┌────────

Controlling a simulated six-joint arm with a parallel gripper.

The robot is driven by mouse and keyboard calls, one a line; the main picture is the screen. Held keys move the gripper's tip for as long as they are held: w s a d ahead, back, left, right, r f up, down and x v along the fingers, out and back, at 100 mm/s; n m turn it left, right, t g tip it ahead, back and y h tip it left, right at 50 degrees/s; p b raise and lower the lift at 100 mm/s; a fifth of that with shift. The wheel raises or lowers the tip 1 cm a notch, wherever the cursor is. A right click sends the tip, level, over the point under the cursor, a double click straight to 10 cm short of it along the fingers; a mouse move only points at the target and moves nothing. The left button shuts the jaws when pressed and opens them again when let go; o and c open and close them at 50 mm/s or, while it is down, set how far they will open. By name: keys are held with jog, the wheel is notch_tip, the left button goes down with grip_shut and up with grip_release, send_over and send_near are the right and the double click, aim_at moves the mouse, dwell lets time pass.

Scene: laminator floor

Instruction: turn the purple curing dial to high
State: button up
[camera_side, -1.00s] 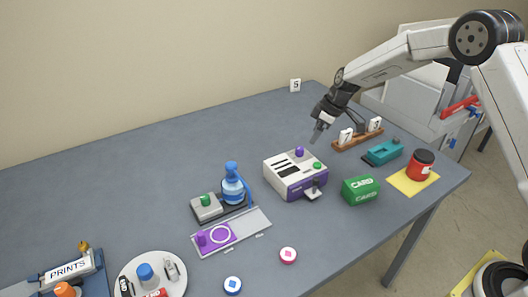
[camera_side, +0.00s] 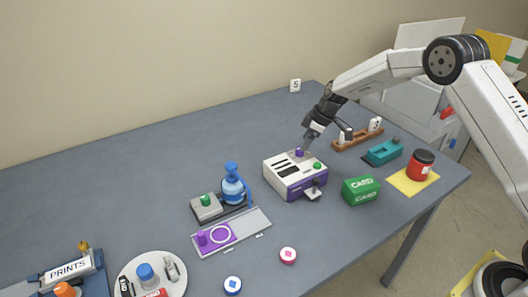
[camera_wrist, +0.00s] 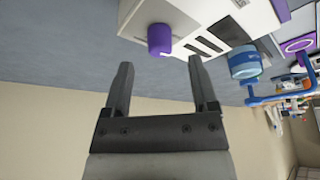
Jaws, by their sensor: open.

└────────

Tell how many lines in the material contain the word "open". Only the number is wanted.

2